=== WHAT YOU HAVE TO DO ===
Pull out every line below that contains the word "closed".

··········

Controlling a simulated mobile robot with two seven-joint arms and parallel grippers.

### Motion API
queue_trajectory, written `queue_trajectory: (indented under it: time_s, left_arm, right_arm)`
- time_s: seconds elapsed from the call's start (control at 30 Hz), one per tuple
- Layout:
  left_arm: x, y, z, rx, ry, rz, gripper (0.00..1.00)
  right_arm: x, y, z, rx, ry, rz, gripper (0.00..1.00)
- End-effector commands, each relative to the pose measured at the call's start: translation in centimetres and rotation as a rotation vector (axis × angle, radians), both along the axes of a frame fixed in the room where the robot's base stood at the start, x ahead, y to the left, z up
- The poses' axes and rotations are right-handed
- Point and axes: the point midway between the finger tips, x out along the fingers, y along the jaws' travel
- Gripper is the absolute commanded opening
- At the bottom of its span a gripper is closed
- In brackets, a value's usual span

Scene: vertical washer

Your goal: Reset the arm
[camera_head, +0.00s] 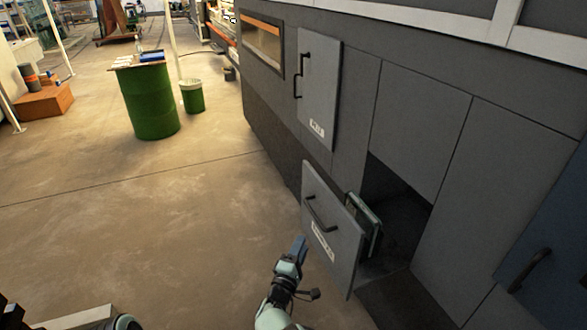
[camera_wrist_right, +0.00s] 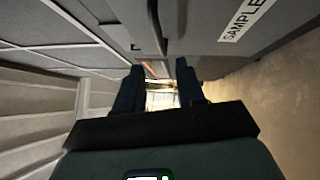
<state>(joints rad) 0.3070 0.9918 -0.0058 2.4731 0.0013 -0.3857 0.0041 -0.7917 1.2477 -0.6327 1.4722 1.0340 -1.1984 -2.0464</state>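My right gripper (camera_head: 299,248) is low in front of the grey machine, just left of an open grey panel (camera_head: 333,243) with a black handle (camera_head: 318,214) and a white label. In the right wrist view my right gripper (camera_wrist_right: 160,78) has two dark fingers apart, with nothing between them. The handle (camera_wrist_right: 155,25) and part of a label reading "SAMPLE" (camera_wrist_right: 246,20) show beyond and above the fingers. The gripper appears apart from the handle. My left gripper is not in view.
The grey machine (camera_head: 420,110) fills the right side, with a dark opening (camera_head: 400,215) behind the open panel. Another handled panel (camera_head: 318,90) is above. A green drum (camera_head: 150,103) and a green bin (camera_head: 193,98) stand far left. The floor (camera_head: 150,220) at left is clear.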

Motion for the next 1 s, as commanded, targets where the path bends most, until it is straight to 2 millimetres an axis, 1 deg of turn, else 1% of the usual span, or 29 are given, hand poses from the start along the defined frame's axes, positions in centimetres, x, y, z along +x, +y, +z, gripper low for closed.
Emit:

··········

=== RESULT OF THE TASK ===
- At the bottom of its span a gripper is closed
Motion for the next 1 s, as commanded, targets where the path bends most, until it is straight to 2 millimetres an axis, 1 deg of turn, else 1% of the usual span, or 29 are given, hand poses from the start along the defined frame's axes, positions in centimetres, x, y, z along +x, +y, +z, gripper low for closed.

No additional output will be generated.